Except where noted, evaluations of operands of individual operators and of subexpressions of individual expressions are unsequenced.

and

When calling a function (whether or not the function is inline), every value computation and side effect associated with any argument expression, or with the postfix expression designating the called function, is sequenced before execution of every expression or statement in the body of the called function. [ Note: Value computations and side effects associated with different argument expressions are unsequenced. —end note ]

I think the problem is that it's not very clear whether the initialization of the parameters is considered a side effect associated with the argument expressions.
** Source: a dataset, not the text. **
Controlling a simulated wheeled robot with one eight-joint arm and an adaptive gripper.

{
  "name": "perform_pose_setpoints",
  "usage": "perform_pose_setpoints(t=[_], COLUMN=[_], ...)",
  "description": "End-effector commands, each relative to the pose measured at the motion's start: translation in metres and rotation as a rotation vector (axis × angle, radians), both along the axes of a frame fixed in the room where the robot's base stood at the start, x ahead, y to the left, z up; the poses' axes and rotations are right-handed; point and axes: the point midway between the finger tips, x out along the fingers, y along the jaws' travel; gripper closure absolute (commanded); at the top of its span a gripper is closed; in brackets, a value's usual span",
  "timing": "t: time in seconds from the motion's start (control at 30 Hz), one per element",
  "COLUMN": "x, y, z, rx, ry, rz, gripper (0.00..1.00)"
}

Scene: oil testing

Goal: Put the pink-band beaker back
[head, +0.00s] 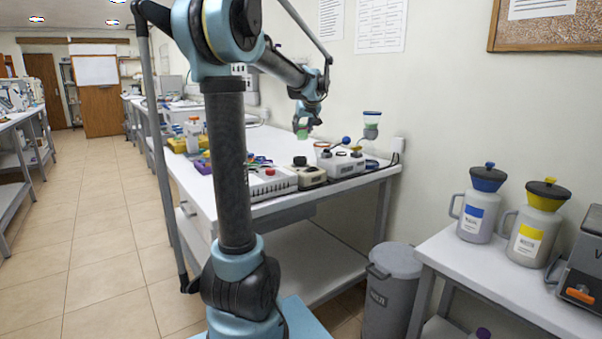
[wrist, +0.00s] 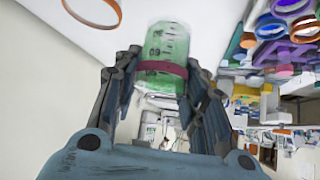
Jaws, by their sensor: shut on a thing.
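The pink-band beaker (wrist: 166,50) is a clear graduated vessel with green contents and a dark pink band, seen in the wrist view between the two fingers. My gripper (wrist: 160,82) is shut on it, with a finger on each side. In the head view my gripper (head: 304,124) is above the far part of the white bench, and the beaker (head: 302,134) shows as a small green patch at its fingertips. It looks held clear of the bench. The arm hides part of the bench.
Colored rings (wrist: 290,28) lie at the right in the wrist view. A grey bin (head: 391,290) stands beside the bench.

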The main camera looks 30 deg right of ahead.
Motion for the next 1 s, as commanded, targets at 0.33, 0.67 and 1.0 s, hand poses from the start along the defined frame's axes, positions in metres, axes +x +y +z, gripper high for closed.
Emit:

However, it appears to be backed up by section 5.2.2:

The initialization and destruction of each parameter occurs within the context of the calling function.

And there's also a note in the same paragraph that makes it a little clearer:

When a function is called, each parameter (8.3.5) shall be initialized (8.5, 12.8, 12.1) with its corresponding argument. [ Note: Such initializations are indeterminately sequenced with respect to each other (1.9) — end note ]

So yes, the initialization of the arguments are indeterminately sequenced with respect to each other. The initializations might occur in either of these orders:

std::string message = make_what_string(id); std::string id = std::move( id );  std::string id = std::move( id ); std::string message = make_what_string(id); 

In the second case, make_what_string ends up working with a moved-from string.

So, even though std::move doesn't actually move anything, the important thing is that the actual moving is also unsequenced with respect to the other argument.

The definition of the move constructor of basic_string(basic_string&& str) states:

[...] str is left in a valid state with an unspecified value.

So you don't have undefined behaviour, you have unspecified behaviour.

Answer 2

It's not really valid. The order of function argument evaluation is unspecified. In other words, you don't know whether the compiler will choose this sequence:

tmp1 = make_what_string(id); tmp2 = std::move(id); basic_foo(tmp1, tmp2); 

or this one:

tmp1 = std::move(id); tmp2 = make_what_string(id);  //id has already been moved from! basic_foo(tmp2, tmp1);